4. (Carrying on from McQuivey’s second point, above) Publishers who, only seeing what is in front of their noses, give up on APPS as too expensive, are shutting eyes to the obvious – that others will devise open-source direct-to-market multi-media reading ‘pseudo-apps’ (based on ePub3 etc.) designed for easy access by publishers to compile without having to pay for high cost unique-to-device Apps (even Apple are here ahead of the game in tempting authors with the easy-enhancement-but-binding-to-Apple iAuthor). That the dedicated iPAD APP is only the start of the game. And yet they seem to be dismissing the whole phenomenon, leaving themselves wide open to tech-savvy games- film- and multi-media- enterprises to pull the rug from under them.

5. Reminds me (in a joking loose analogy) of a bunch of sheep (small publishers) in a field with a herd of cows (large publishers) looking across a road to a field of lush grass, saying “We professional cud-munchers are the experts in our field (curating grass).  All we gotta do (sheep) is sneak through this hedge which we can do because we’re small and nimble (we reassure each other) and can take advantage of small gaps opening up in the hedge, unlike our bovine brethren, and cross that there grey stuff and we’re made.” Off they go, catching a momentary flashing glimpse of light in the corners of their eyes as a combine harvester (novel industry) comes thundering down that road, pulverising them on its way into their field to cut their precious grass and process into novel products they never dreamed of.
(OK. Sheep not perfect, since they and cows get eaten, but if you take the wool-bearing and milk-producing aspect…)

See DBW article here… http://www.thebookseller.com/news/DBW%3A-%27publishers-should-learn-from-self-publishers-on-pricing%27.html

See Guardian on Apple piece here… http://www.guardian.co.uk/technology/2012/jan/25/apple-annnounce-record-sales-iphones-ipads?newsfeed=true

That said, I’m not actually disagreeing with what this article says:
http://bookbrunch.co.uk/index.php?option=com_content&view=article&id=11831&Itemid=117

Since I am, above, making the (perhaps mistaken) assumption that most have not yet differentiated between the App (device-specific) and pseudo-app (open – ie Epub3 and beyond) multi-media modifications to the reading experience.
I am not taking aim at the adult fiction market in its present guise, trundling along quite nicely into simple epub.

Tuesday 24 January 2012

Trending YA book news – after vampires… beasts of war.

Following the thundering successes of Warhorse (film) and Soldier Dog (book), it is reported publishers are to fight a three-corner battle for rights to the first in a bilogy of tales based on true stories of animals at war.


Cher Ami, the fast moving story of the plucky carrier-pigeon, in the only untold tale of the ‘Lost Battalion’, who won the Croix deGuerre with Palm.
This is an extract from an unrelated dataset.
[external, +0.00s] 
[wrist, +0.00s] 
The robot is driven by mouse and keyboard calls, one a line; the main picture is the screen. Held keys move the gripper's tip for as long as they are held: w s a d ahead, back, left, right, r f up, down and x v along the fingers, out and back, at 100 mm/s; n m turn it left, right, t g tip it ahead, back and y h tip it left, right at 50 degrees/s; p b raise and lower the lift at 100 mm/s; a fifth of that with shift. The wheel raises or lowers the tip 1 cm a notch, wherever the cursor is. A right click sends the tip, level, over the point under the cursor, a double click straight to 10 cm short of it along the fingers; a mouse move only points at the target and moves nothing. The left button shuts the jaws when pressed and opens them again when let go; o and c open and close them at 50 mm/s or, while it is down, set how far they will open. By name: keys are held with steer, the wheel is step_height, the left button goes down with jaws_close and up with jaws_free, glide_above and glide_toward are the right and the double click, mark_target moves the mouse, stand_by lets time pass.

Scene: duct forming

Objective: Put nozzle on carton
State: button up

In October 1918, 194 American soldiers were trapped by Germans in the forest of Argonne, cut off behind the lines without a radio. Refusing to surrender, the trapped men fastened their co-ordinates to Cher Ami, who flew 25 miles in 25 minutes to American headquarters, despite being shot in the chest. The Americans launched a rescue mission and the soldiers were saved.

Second in this series of tales of animals in war is War Boar, the heartbreaking tale of a young Greek swineherd, Thura, and his boar, Kapros, who saved his city from certain destruction during the siege of Megara by Antigonus II Gonatas in 266BC.
Growing up together on the plains of the Isthmus of Corinth, Thura formed a unique bond with Kapros, the the one-eyed boar he saved from slaughter as a piglet. Retreating to the city as the siege got under way, Thura had his pet boar and herd of sows snatched by a group of desperate soldiers who poured pitch on them and set alight to them as they drove them out of the city gates towards the massed elephants of Antigonas’ army. The squealing of the flaming pigs terrified the elephants who ran amok, creating havoc among the troops and breaking up the siege, saving the city.

(Editor’s note: before readers write to complain they have a right to complain, it should be noted both stories are essentially true.)